Até nos dias de hoje isso é observável. Quando as pessoas não vestem-se de acordo com o que o meio social classifica como “normal” sujeitam-se ao risco de serem julgadas e excluídas pelo grupo. Quando percebemos o nível de exclusão, vemos que realmente é uma pena lançada sobre aquele que não seguiu o fator de normatividade do dado grupo e assim não consegue se manter ativo junto a ele.

Ainda relacionando o fato social do padrão de beleza, remetendo o período ao século XIX, José de Alencar escreve a respeito desses padrões e Duarte (2015) reflete dizendo:

“Imagine a posição desgraçada de um homem, que, tendo-se casado, leva para casa uma mulher toda falsificada, e que de repente, em vez de um corpinho elegante e mimoso, e de um rostinho encantador, apresenta-lhe o desagradável aspecto de um cabide de vestidos, onde toda a casta de falsificadores pendurou um produto de sua indústria. Quando chegar o momento da decomposição deste todo mecânico – quando a cabeleira, o olho de vidro, os dentes de porcelana, o peito de algodão, as anquinhas se forem arrumando sobre o toilette – quem poderá avaliar a tristíssima posição dessa infeliz vítima dos progressos da indústria humana?”.

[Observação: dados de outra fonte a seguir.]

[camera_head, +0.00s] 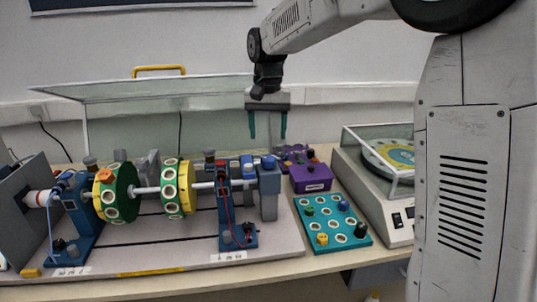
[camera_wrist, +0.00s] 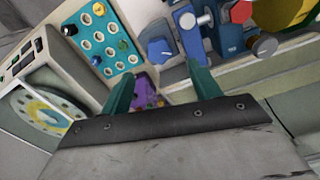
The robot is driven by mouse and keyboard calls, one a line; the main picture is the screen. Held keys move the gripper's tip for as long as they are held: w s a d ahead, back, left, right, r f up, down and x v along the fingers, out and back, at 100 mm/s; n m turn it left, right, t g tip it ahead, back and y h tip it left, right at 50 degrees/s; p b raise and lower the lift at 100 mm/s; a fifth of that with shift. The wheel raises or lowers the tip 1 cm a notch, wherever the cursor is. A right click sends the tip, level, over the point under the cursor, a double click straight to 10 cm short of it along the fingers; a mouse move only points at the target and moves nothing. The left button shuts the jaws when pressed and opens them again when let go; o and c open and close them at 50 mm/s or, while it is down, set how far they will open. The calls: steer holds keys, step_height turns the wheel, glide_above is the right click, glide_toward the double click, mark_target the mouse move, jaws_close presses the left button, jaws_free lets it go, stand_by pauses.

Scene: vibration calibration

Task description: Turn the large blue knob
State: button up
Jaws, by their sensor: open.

No final do século XIX houve uma explosão no conceito de feminilidade e práticas que deveriam ser seguidas pelas mulheres para que elas alcançassem a graça e a aceitação no meio social em que estavam inseridas naquele momento. Qualquer mulher que não atendesse ao estereótipo importo era excluída do convívio social e rotulada como indevida.

No primeiro momento em que a Srta. Watson coloca-se frente às alunas na sala de aula em sua primeira ministração da disciplina História da Arte, percebe-se como em todo filme o sistema disciplinar desde a atenção no momento em que a professora entra em sala de aula até a ajuda com o projetor.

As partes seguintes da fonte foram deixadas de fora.